The presented works at this show are results of Nami's six decades of artistic activity and are divided into five groups.
The first group of works, produced between 1963 and 1966, are semi-abstract paintings with a childish mood and imaginary atmosphere influenced by the artist's experience of teaching children and studying Paul Klees works. This group is also dividable into two parts. The first part consists of dominant happy colors and childish forms, while in the second part, with more abstract forms, happy colors are replaced by a dominant white color all over the tableaus.

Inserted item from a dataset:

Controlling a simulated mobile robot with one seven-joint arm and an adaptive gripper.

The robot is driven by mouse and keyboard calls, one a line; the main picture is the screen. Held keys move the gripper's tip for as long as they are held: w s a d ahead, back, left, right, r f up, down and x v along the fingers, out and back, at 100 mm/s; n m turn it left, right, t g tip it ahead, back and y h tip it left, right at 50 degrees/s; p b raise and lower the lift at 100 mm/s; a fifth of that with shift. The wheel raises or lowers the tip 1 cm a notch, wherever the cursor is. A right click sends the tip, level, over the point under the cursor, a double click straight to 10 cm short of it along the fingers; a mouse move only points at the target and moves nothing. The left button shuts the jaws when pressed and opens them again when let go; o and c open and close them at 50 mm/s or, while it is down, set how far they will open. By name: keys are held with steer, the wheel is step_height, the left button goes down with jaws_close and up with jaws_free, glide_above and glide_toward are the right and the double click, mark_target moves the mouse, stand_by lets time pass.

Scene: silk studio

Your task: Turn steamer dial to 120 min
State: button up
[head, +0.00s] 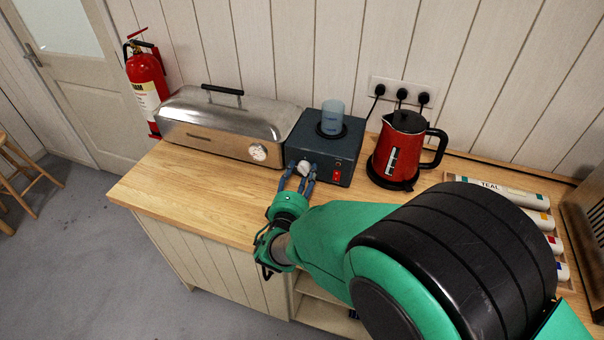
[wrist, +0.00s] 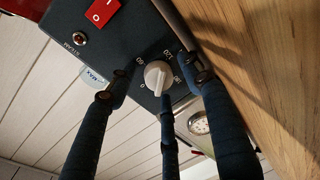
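The steamer generator is a dark blue-grey box (head: 325,150) on the wooden counter. Its white dial (wrist: 158,76) sits on the front face, ringed by small printed numbers. The dial's ridge runs roughly up and down in the wrist view; I cannot tell which number it marks. My gripper (head: 299,180) is in front of the box at the dial. Its blue fingers stand open around the dial, with visible gaps beside it in the wrist view, so no grip shows. The head view shows part of the dial (head: 305,168) between the fingers.
A red switch (head: 336,177) is just right of the dial. A blue water cup (head: 332,117) stands on the box. A steel steamer chest (head: 215,128) with a gauge is left; a red kettle (head: 402,150) is right. The counter's left front is clear.

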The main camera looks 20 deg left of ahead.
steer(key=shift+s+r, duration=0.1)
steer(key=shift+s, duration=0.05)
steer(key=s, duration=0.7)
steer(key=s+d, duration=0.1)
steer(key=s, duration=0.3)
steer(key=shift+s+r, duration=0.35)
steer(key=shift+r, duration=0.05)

The second group, which includes works from 1966 until today, consists of Nami's three-dimensional, white, purely abstract works. With a particular focus on Iranian traditional architecture, the artist has brought three elements into his works; mass, light, and space. For instance, in the "Untitled" work, we face a completely white tableau in which some circles of different sizes protrude from some parts of its surface. There is also an embossed diagonal line created with the pressure of an object behind the canvas, thus making it distinguished from the conventional structure of canvases and turning it into artwork on its own.
The third group consists of Nami's abstract calligraphies from the 1970s to today. In these works, letters are not readable, and the script is not used for writing but as an abstract element with a specific rhythm and movement. "These works are delicate, compact, lively, and colorful combinations of subtle and curved movements that only induce a sense of Nastaliq script by various geometric and curved compositions" (Morizinejad, 2011: 6). For example, in the "Untitled" calligraphic work, the artist has used Nastaliq letters in compressed space and created an abstract composition with three parts on a purple, square canvas. Despite the dominant purple color in the center, green dots help the viewer's eyes move all over the frame.
The fourth group contains semi-abstract works from the "Anti-war" period of the artist's career path from 1989 to 1994. Influenced by the painful events of Iraq's war against Iran, Nami started to create art in a different language by returning to figurative painting. With its dominating blues, blacks, and reds, and an Expressionistic appearance in a Romantic-like space, this group of works, which were first displayed in a show titled "Death" at Karpi Gallery (1988), surprised the viewers who were familiar with Nami's previous works. His modern approach still prevails in these works despite returning to figurative style and addressing social issues.
For example, in the image below, we see a horizontal frame with a symmetrical arrangement around the main subject in the center. Diagonal hatchings of blue color start from the two sides of the frame and suddenly turn black with an increase in tonality as they approach the center, where a cracked, geometric mass, in the form of a grave or a terrifying coffin, surrounds a seemingly shouting person with a wide-open mouth and a hand on their face. In the white stripe on the top part of the image, there is a red color drop on shadows of grey and black that are symbols of blood, death, and inexistence. The combination of the red color drop and the blue and black hatchings in the margins of the image act like the curtain of a stage that is opened for a moment to expose the reality before the viewer's eyes.
The fifth group consists of entirely abstract paintings that Nami has created since the 1990s. The artist's use of soil and his focus on indigenous architecture and Iran's deserts are prominent features of these works. As evident in the rectangular frame of the following image, Nami has used an asymmetrical but balanced composition of irregular and vertical geometric shapes with flat surfaces and limited colors (ochre, black, red, and white) without any chiaroscuro. Using soil on two sides of the frame, Nami has created cracked surfaces reminiscent of Iran's deserts and thatched architecture. This is a conceptual return to Iranian traditions and identity. In an interview with Leili Golestan, Nami said about this return:
"I see water and the sun as elements at the heart of soil. I feel that the soil has the warmth of the sun. Despite containing water, it has a feeling of thirst. It also has the desert; I have a symbolic feeling about all of these. Cracks in the soil always remind me of the history of this nation and its thirst. But since I have always been an abstract painter, my vision is also abstract, and figurative desert landscapes are very rare in my works. This time, the atmosphere of my paintings is full of calm and silent surfaces, just like the lonely moments of the desert, devoid of chaotic arrangements of shapes and colors. Empty spaces always have more things to say than filled spaces."